Wednesday, 23 November 2016

Read All About It!

‘Miss Robin Hood’ (1952) was made for the Margaret Rutherford fan. She’s as dotty as anything and it’s an utter delight. She is wonderfully supported by Sid James as her taxi driving chauffeur with a penchant for knitting. And I must also mention Dora Bryan as the barmaid, who isn’t in it nearly enough. I always seem to say this about Dora (with ‘A Taste of Honey’ as the exception) – she always leaves us wanting more of her.

The co-star of the film though is Richard Hearne, who I was hitherto unfamiliar with, but apparently he was famous at the time for a character called Mr Pastry.
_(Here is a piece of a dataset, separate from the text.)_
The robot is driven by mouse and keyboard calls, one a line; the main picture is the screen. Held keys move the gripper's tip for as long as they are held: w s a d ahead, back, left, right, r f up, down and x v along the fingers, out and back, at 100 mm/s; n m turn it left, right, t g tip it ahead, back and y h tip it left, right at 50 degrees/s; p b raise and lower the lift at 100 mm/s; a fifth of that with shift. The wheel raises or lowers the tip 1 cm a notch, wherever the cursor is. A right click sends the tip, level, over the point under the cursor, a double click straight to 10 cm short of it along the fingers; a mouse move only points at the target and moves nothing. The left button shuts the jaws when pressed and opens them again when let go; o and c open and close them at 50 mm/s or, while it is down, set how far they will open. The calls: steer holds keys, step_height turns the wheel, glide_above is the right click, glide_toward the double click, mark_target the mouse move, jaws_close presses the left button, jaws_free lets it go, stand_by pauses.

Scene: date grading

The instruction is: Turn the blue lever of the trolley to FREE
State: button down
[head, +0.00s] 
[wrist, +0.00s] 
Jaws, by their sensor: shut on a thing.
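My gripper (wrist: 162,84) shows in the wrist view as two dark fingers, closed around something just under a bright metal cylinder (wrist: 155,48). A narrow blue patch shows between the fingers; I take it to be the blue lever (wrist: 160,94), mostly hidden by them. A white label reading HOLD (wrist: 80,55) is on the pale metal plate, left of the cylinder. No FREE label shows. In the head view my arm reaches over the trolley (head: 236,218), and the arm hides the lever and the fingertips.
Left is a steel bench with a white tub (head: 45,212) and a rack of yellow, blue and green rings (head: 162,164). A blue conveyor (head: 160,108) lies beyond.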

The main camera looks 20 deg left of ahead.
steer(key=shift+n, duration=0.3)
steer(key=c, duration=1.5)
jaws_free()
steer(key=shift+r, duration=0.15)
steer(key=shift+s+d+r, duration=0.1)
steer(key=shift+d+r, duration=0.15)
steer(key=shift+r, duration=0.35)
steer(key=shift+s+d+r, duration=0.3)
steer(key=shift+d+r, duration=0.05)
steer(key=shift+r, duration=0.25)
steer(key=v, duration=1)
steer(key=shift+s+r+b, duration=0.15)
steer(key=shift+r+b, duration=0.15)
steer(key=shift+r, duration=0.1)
He is well casted, and frankly he is the only believable element of this film. It is fantasy, but a delicious one that you want to repeatedly get lost in. Hearne plays Mr Wrigley, a writer and editor of a childrens’ newspaper. He is most famous for his series of stories about ‘Miss Robin Hood’ – a thieving schoolgirl who is carrying out her own version of justice.  Meanwhile, Miss Honey (Rutherford) wishes to secure a secret drink recipe from James Robertson Justice, whose Great Grandfather stole it from hers. Being a child-like creature, she railroads Wrigley into assisting her in this, believing that the creator of Miss Robin Hood must be a crime expert.  As you can imagine, all sorts of incidents follow on and Wrigley ends up resigning from his post.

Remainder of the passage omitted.